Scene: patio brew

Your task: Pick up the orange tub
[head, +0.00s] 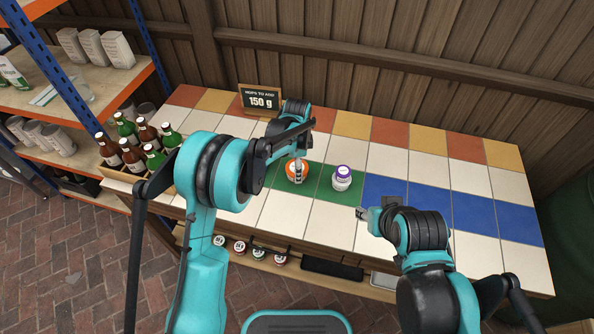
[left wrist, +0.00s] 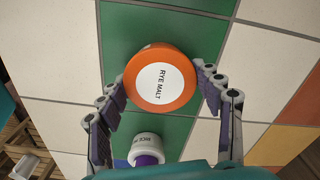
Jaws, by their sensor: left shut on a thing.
----------------------------------------
What is being asked>
Starting with the line that holds "Your task: Pick up the orange tub", repeat exactly every line through the end of the material above, both ends included, without the pictures.

Correct result>
Your task: Pick up the orange tub
[head, +0.00s] 
[left wrist, +0.00s] 
Jaws, by their sensor: left shut on a thing.

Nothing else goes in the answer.